Where does the string "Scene" appear? Copy every line of the entries below that holds it.
** BEGIN **
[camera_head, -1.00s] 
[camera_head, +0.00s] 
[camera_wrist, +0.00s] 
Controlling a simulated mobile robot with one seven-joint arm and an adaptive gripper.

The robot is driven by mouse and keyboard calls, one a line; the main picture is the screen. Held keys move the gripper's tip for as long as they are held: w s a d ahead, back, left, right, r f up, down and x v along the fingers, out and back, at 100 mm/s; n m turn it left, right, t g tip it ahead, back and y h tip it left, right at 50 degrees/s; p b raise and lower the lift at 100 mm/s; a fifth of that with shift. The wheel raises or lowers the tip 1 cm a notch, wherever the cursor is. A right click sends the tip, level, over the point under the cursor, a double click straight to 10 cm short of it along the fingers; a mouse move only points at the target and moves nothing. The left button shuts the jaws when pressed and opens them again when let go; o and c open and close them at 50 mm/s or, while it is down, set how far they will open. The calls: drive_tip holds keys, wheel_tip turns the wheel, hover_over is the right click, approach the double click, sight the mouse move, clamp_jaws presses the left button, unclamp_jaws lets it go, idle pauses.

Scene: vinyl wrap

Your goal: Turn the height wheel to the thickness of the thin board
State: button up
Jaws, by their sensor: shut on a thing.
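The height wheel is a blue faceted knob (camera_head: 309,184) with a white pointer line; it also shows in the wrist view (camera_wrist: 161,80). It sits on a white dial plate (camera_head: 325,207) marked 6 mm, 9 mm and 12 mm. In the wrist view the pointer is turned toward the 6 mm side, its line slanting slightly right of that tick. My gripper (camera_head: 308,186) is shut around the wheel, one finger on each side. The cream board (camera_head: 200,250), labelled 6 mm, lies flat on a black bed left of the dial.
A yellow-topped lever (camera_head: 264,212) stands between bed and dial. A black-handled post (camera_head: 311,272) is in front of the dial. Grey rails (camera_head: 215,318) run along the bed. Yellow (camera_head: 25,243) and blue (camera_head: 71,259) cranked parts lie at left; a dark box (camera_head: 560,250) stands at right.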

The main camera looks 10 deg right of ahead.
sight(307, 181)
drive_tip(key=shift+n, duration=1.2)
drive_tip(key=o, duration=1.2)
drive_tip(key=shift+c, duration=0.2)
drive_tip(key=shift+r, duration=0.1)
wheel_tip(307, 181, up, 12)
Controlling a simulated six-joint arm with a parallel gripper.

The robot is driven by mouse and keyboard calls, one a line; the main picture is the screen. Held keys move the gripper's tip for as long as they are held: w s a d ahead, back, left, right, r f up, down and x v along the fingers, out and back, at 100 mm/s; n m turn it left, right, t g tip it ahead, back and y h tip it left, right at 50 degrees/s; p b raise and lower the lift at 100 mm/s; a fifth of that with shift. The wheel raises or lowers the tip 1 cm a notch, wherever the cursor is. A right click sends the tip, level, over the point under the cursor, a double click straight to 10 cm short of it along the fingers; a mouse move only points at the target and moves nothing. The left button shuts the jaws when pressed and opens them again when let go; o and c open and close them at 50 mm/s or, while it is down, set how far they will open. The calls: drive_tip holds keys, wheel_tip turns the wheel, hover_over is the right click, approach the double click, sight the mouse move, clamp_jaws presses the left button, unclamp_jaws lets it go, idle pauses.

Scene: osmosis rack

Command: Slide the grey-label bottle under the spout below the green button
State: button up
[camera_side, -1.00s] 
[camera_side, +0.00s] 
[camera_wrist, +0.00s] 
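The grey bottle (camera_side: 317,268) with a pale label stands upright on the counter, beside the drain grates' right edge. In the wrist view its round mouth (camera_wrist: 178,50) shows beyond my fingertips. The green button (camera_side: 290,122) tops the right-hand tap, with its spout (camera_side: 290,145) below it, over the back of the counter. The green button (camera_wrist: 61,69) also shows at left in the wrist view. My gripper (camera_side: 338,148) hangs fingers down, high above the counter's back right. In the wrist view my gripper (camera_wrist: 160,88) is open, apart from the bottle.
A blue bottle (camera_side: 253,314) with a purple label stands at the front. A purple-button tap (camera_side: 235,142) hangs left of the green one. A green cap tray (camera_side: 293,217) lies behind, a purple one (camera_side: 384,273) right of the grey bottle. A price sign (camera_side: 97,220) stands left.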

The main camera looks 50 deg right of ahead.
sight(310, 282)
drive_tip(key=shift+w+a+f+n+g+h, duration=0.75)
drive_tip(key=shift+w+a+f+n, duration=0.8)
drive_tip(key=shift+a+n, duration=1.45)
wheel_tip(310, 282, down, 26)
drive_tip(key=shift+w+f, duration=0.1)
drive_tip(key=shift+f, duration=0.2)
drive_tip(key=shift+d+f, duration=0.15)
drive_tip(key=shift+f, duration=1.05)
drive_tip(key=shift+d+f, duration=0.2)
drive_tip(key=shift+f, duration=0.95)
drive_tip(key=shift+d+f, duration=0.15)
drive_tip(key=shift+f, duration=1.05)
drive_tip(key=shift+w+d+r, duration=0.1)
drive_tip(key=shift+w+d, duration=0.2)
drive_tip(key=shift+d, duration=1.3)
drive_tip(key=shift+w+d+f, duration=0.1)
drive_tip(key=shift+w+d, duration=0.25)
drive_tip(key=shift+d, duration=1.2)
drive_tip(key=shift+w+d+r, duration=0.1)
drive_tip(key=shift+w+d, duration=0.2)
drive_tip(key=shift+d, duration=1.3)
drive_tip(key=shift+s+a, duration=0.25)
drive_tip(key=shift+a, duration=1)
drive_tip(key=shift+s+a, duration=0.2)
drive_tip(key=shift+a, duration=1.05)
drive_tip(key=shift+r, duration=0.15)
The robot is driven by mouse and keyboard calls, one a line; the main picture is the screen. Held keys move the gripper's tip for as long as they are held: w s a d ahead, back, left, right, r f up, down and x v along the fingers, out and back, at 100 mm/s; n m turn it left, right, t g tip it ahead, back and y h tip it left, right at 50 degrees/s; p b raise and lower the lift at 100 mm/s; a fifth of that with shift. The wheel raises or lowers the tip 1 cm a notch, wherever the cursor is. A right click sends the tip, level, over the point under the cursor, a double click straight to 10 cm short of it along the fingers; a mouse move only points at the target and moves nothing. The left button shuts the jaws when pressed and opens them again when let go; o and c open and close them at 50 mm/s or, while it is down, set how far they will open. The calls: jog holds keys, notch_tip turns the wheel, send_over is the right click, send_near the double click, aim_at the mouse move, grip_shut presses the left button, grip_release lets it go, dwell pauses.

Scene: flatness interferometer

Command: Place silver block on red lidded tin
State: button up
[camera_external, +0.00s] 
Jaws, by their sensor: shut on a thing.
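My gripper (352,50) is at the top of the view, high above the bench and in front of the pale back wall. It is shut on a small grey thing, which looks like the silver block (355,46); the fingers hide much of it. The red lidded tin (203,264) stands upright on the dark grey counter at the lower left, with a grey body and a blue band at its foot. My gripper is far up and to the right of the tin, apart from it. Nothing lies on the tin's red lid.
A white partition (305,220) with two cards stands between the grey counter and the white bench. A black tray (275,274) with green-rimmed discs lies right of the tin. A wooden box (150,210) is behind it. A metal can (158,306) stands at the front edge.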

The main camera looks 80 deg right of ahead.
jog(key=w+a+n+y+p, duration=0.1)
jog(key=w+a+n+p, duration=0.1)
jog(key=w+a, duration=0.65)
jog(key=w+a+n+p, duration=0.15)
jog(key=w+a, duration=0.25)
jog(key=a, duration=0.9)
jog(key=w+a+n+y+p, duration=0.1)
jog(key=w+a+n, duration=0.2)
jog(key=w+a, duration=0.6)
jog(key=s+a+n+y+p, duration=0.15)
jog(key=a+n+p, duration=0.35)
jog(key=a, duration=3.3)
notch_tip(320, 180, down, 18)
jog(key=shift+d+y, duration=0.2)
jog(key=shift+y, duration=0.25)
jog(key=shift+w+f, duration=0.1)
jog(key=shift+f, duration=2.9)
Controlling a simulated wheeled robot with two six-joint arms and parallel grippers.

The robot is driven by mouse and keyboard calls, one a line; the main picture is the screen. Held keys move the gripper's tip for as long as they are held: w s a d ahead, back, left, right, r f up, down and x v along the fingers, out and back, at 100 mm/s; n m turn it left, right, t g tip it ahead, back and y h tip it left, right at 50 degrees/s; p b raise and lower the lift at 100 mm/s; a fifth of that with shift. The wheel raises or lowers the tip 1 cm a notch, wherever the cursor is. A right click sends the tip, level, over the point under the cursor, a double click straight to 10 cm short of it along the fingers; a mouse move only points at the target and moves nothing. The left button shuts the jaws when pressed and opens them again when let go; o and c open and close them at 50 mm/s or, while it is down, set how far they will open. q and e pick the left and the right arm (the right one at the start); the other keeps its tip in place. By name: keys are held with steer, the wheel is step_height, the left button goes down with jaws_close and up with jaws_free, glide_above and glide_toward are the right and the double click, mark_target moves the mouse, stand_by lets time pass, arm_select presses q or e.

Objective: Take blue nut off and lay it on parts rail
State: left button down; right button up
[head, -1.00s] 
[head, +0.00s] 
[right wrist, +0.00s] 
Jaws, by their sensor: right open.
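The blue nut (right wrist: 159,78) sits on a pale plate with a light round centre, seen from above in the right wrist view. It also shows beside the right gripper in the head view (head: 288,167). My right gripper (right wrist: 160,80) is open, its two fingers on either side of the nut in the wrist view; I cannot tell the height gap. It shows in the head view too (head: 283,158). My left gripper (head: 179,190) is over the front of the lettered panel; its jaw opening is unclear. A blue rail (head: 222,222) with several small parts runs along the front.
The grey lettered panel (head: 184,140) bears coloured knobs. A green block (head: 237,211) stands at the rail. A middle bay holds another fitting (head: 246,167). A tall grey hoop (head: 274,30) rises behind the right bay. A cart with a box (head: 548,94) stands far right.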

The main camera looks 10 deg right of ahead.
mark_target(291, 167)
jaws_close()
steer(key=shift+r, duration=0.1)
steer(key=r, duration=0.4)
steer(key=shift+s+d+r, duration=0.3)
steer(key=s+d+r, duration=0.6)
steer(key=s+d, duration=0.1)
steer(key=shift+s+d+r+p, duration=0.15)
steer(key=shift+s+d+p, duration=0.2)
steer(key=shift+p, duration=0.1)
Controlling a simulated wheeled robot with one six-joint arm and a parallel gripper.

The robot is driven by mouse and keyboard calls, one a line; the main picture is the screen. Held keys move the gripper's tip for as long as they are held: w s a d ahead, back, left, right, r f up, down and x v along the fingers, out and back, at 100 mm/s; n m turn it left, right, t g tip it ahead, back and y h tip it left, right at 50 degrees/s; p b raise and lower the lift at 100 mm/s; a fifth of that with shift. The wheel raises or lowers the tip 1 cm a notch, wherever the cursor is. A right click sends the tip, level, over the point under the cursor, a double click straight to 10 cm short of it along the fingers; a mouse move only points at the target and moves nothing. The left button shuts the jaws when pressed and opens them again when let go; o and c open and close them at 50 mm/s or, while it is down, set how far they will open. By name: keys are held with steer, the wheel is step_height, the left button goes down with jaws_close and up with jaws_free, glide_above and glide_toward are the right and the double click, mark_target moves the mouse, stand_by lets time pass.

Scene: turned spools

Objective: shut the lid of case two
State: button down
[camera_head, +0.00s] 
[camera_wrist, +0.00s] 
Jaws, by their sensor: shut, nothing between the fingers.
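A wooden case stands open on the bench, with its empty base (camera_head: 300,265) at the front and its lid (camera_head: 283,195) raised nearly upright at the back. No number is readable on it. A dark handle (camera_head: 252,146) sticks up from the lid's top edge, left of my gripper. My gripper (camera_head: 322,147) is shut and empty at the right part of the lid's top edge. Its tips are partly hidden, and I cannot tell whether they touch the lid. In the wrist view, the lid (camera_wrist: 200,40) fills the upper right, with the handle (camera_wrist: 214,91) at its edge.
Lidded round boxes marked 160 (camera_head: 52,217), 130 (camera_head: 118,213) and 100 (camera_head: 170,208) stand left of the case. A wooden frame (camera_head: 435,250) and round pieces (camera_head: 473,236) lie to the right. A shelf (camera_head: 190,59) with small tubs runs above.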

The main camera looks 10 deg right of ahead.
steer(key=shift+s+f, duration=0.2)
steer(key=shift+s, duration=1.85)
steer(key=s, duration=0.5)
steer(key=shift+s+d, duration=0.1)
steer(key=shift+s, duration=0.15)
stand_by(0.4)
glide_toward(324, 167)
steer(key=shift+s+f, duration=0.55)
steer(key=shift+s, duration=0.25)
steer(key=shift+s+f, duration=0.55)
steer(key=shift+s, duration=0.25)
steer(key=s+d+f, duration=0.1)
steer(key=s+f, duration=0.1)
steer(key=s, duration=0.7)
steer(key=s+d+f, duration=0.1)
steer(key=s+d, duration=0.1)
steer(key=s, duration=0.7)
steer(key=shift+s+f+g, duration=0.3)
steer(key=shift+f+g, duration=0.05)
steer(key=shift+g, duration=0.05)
** END **
§ TASK ANSWER:
Scene: vinyl wrap
Scene: osmosis rack
Scene: flatness interferometer
Scene: turned spools

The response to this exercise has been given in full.